The Australian team of Cameron McEvoy, James Magnussen, Kyle Chalmers and James Roberts have claimed bronze in the high profile 4×100 freestyle relay.
A rocky start from lead swimmer Roberts left the Aussies languishing in last place before a huge effort from 18-year-old Chalmers brought the squad back into the mix. Anchor Cameron McEvoy left nothing in the tank to make up ground and fight past a valiant Russian team for a medal victory.
McEvoy, otherwise known as “The Professor”, swam a split of 47.0 seconds- four hundredths of a second faster than his best swim this year at the Australian Olympic trials. He is the favourite to win the men’s 100m freestyle individual event.
The USA team beat Australia for the top spot and have now won the men’s 4x100m freestyle relay nine times at the Olympics. At his fifth Olympic games, veteran Michael Phelps swam the second leg for the Americans, earning his 19th Olympic gold medal and 23 Olympic medals in total.
In other finals, 17-year-old Tamsin Cook made her Olympic debut alongside fellow long distance swimmer Jessica Ashwood in the women’s 400m freestyle. The girls finished sixth and seventh respectively behind US swimmer and nine-time world champion Katie Ledecky, who took the gold and broke her own world record by almost two seconds.

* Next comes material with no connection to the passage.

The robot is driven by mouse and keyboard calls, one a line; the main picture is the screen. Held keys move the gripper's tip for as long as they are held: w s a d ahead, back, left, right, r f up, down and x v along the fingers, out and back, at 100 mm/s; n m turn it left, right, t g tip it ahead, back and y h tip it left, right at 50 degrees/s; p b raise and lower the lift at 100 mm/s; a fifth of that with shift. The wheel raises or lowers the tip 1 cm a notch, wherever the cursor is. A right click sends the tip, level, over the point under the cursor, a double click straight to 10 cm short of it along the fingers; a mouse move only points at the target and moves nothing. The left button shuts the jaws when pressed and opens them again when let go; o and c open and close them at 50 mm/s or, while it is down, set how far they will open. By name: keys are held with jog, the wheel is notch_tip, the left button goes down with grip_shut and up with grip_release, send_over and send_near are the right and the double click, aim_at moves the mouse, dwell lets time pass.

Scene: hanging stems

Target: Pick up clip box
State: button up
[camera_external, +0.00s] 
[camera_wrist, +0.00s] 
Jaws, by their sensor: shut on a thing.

Twenty-two year-old Emma Mckeon qualified with the second fastest time in the women’s 100m butterfly but finished seventh in the final. The win went to Swedish swimmer Sarah Sjostrom who also broke the world record in a time of 55.48. This is Mckeon’s first Olympics and she is yet to race in the women’s 200m freestyle and 4x200m freestyle relay.
Night two at the Olympic Aquatic stadium also saw Australians dominate in the men and women’s 100m backstroke semi-finals. Dual world champion Mitch Larkin clocked the third fastest time at 52.70 seconds, just a few hundredths of a second behind US swimmers David Plummer and Ryan Murphy. Larkin has been a favourite for the event which has never seen an Australian win gold.
In the women’s, Maddison Wilson touched the wall in a time of 59.03, giving her a centre lane for the final. Reigning world champion Emily Seebohm finished a fraction after and will fight for a medal in lane one. – Jessica Best.